Paul brings the discussion down to this: your faith is a matter between you and God, and informed by Scripture. In carrying out your faith, don’t make it a matter that causes others to stumble.

#### Verse 23 - Green

To unravel the complexity of verse 23, one must first consider the word "condemneth" in verse 22. The original Greek text employs the term κρίνω (krino), signifying the act of passing judgment.
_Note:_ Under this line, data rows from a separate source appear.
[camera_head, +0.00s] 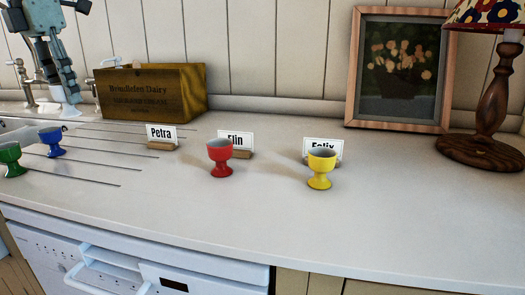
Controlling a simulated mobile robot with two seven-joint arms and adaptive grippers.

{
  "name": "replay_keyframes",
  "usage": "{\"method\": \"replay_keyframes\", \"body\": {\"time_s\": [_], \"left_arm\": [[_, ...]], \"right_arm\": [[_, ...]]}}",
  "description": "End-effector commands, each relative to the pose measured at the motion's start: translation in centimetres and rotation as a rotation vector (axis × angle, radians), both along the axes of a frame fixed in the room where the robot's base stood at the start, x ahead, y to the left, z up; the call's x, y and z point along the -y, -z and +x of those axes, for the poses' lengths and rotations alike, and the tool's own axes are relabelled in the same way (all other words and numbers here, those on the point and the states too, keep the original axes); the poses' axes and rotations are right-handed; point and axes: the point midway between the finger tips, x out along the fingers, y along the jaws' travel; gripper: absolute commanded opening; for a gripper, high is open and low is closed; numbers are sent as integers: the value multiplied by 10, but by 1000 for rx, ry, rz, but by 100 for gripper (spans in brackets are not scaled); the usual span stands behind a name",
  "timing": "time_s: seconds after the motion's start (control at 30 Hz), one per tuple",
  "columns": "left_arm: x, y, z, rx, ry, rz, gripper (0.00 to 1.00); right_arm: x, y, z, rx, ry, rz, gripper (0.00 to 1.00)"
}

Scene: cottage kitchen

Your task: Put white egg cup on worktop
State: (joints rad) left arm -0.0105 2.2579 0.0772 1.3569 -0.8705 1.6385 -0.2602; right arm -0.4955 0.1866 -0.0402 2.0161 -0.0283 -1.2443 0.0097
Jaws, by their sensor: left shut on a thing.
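My left gripper (66,88) is at the top left, above the back of the worktop, its fingers pointing down. No other white egg cup is in view. The pale worktop (270,215) spans the picture, with bare surface in front. My right gripper is not in view.
A red egg cup (221,160) stands before the Elin card (240,140), a yellow one (320,170) before the Felix card. The Petra card (161,134) has clear space before it. Blue (52,142) and green (10,158) cups stand left. A wooden crate (150,92) is beside my gripper.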

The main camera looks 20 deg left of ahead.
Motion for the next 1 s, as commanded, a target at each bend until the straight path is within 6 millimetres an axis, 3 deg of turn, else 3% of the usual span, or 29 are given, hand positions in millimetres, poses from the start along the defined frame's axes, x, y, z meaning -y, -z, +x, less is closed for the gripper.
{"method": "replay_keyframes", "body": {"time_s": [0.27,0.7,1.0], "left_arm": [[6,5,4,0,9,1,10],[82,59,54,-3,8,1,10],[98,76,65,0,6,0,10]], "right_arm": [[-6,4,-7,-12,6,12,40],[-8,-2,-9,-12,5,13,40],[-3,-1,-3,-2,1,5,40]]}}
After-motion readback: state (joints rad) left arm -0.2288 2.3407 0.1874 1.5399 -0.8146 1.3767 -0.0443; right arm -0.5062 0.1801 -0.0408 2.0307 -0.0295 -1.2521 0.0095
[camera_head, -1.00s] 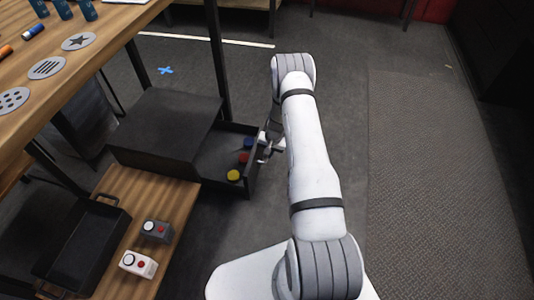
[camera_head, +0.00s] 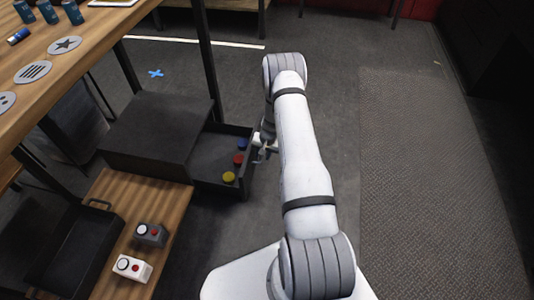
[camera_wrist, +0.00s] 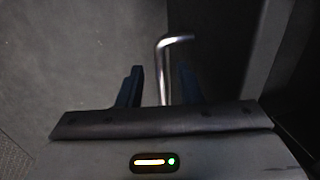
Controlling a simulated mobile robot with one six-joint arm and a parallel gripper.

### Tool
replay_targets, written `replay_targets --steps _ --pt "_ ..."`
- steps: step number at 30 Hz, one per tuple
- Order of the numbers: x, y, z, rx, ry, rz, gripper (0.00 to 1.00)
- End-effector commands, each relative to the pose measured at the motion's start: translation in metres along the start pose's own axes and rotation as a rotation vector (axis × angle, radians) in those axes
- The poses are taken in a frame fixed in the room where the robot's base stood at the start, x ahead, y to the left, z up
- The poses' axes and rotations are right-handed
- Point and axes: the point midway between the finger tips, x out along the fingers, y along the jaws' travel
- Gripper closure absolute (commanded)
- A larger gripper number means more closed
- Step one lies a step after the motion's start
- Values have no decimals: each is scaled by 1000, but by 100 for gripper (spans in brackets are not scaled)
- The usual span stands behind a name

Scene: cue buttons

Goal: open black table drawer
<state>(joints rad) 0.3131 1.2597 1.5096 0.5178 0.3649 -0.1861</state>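The black drawer unit (camera_head: 158,125) stands low under the wooden table, beside a small wooden shelf. Its drawer (camera_head: 208,163) is pulled out to the right; a blue button (camera_head: 242,144), a red button (camera_head: 239,159) and a yellow button (camera_head: 229,177) show inside. My gripper (camera_head: 262,150) is just outside the drawer front, partly hidden by my arm. In the wrist view, its two dark fingers (camera_wrist: 160,82) are apart, with the bent silver handle (camera_wrist: 163,72) between them. Gaps show on both sides of the handle.
The wooden table (camera_head: 62,62) with blue cans and grey picture discs is at the upper left. A black tray (camera_head: 75,250), a dark button box (camera_head: 151,234) and a white button box (camera_head: 132,267) sit on the low shelf. Floor at right is clear.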

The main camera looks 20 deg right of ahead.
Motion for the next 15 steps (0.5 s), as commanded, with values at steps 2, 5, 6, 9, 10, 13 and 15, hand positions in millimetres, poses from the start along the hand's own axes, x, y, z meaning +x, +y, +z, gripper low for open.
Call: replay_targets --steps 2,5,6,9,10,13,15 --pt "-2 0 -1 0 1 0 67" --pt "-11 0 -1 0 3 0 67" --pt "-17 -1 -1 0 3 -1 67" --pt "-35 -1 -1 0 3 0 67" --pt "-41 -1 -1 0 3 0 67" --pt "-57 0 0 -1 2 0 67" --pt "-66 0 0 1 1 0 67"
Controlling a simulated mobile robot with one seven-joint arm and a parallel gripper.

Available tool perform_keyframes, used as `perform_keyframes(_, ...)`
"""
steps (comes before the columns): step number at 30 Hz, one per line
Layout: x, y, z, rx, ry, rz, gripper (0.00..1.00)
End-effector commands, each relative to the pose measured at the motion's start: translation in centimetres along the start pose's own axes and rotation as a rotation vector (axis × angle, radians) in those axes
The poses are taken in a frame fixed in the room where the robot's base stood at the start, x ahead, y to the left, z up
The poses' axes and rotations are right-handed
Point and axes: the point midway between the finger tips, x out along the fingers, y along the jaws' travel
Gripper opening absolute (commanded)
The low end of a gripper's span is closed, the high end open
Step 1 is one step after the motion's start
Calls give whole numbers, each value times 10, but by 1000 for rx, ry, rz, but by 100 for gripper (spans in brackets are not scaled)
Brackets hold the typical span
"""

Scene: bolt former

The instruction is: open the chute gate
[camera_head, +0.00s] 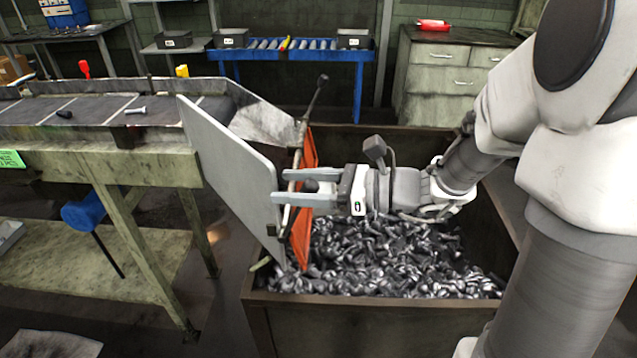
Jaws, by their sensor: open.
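The chute (262,122) ends at the right of the conveyor, above a bin of bolts. An orange panel, which looks like the chute gate (302,240), hangs upright at its mouth, beside a large grey plate (235,165). A thin rod with a dark-tipped lever (318,92) rises at the gate's upper edge. My gripper (278,186) points left, its fingers apart at mid-height of the gate. The fingers overlap the gate and its rod in the picture. Part of the rod shows between them; I cannot tell whether they touch it. The gripper hides part of the gate.
The brown bin (345,312) full of metal bolts (400,262) lies below my gripper. The conveyor (90,112) carries a few bolts at left. A blue roller table (290,52) and a drawer cabinet (445,68) stand behind.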

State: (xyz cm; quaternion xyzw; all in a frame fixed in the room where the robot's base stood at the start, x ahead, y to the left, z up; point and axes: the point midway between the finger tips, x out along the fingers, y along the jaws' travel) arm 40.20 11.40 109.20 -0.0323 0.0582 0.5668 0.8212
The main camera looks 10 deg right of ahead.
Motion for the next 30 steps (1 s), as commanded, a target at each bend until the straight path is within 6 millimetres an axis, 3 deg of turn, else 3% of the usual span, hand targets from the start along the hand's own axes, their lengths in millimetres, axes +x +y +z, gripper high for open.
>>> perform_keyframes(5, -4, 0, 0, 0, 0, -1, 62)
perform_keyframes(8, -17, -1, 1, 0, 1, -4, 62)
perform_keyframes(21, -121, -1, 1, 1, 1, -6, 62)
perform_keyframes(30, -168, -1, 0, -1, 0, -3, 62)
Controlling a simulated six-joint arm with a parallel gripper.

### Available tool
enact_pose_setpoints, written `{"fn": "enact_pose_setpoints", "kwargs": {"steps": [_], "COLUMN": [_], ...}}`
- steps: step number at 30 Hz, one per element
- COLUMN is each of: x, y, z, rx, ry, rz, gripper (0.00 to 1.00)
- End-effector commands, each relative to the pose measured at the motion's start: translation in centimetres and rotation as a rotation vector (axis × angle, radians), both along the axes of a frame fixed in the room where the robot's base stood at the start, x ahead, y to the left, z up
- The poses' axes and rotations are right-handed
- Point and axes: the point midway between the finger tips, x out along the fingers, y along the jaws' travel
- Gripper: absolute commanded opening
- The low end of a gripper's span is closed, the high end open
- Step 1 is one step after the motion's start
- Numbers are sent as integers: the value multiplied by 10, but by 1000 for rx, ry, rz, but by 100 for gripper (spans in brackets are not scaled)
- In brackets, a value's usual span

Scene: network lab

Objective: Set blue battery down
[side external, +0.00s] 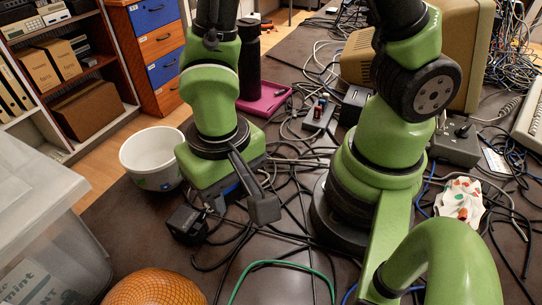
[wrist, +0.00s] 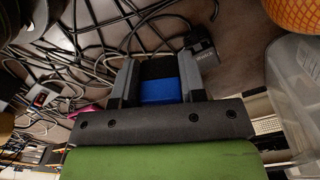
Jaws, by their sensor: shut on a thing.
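The blue battery (wrist: 160,90) has a blue body and a dark end. In the wrist view it sits between the two grey fingers of my gripper (wrist: 160,72), which is shut on it. In the side external view my gripper (side external: 246,196) is low over the dark, cable-strewn table (side external: 135,225). There only a small blue patch of the battery (side external: 230,190) shows; the rest is hidden by my gripper. I cannot tell whether the battery touches the table.
A black power adapter (side external: 187,225) is close to my gripper. A white bin (side external: 150,158), an orange patterned ball (side external: 155,288) and a clear plastic box (side external: 40,220) are to the left. Black cables and a green cable (side external: 285,265) run across the table. A pink tray (side external: 265,98) lies behind.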

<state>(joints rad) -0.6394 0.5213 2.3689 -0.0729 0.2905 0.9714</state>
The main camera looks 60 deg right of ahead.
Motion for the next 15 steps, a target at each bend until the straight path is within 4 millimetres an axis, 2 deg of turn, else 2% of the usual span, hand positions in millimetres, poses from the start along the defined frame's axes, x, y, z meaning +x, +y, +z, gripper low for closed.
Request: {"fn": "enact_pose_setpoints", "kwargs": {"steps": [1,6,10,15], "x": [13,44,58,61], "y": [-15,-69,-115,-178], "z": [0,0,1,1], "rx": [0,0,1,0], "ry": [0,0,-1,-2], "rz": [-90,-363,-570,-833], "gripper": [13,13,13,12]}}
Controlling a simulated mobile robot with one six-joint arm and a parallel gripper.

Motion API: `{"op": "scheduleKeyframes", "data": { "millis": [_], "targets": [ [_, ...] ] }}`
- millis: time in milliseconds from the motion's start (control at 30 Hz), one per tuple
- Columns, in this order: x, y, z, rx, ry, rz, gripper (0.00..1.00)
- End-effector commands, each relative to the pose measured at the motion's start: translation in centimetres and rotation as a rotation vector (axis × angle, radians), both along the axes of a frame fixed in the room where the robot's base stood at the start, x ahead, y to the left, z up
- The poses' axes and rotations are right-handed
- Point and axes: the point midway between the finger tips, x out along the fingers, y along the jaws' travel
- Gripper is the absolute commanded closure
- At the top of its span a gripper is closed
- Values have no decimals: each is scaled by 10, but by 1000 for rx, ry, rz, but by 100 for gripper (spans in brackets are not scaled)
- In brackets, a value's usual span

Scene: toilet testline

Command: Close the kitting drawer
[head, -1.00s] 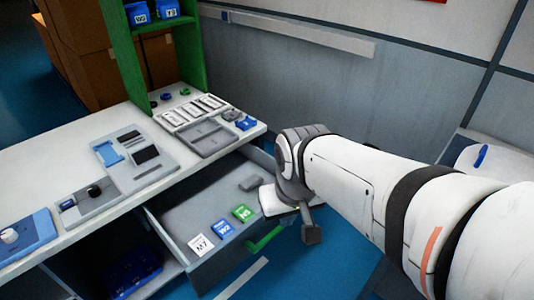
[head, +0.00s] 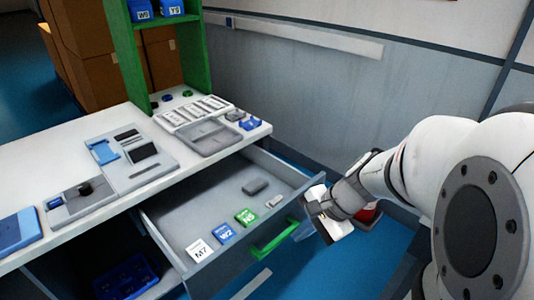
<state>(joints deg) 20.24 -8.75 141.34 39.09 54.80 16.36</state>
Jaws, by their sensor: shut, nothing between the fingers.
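The grey kitting drawer (head: 190,212) is pulled out from under the white bench. A green handle (head: 275,239) is on its front. White, blue and green labelled cards and small grey parts lie inside it. My gripper (head: 304,231) is shut and empty, just right of the handle in front of the drawer. A small gap seems to lie between it and the drawer front, but contact cannot be told for certain. My wrist hides part of the space beyond.
The white bench top (head: 50,165) carries trays, fixtures and small parts. A green shelf (head: 125,50) with blue bins stands at the back. A dark blue bin (head: 125,278) sits below the bench. A grey wall (head: 300,95) is behind.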

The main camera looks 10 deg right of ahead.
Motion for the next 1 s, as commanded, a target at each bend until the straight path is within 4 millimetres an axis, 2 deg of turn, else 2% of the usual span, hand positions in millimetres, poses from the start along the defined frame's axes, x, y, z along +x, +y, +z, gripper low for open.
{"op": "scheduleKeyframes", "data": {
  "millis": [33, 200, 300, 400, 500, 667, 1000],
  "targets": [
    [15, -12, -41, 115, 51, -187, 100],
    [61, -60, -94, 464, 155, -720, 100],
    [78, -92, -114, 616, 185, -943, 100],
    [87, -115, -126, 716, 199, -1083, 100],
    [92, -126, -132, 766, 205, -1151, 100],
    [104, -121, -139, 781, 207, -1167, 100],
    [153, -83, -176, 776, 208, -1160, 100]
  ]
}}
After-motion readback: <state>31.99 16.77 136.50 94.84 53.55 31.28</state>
In this context, Paul's message is unequivocal: there is a sense of happiness or well-being in not inviting judgment upon oneself through one's own actions.

Shifting to verse 23, Paul introduces the term διακρίνω (diakrino), an extension of "krino" with the prefix "dia." While the term's etymological root suggests a thorough or detailed judgment, its functional meaning in the New Testament more often leans toward doubt or internal division. This transition in meaning is vital to grasp; it highlights that the person who is "doubting" is in a state of internal conflict, always second-guessing their actions.

Subsequently, Paul employs the term κατακρίνω (katakrino), intensifying the root "krino" with the prefix "kata." This term is translated as "damned" in the King James Version, a word that, in its historical context, signifies the ultimate form of judgment rather than eternal damnation as commonly understood today. The usage of such a severe term underscores the gravity Paul assigns to the issue: if one continually doubts the morality of their actions, they are subject to the harshest form of self-judgment.

Culminating his argument, Paul states that acting "not of faith" is what ultimately constitutes sin. This declaration serves as the climax of his discourse and begs deeper theological reflection. What Paul seems to be advocating is ethical and spiritual integrity. In the complex terrain of moral choices, the linchpin is faith; actions that stem from a lack of faith are fundamentally misaligned with the will of God.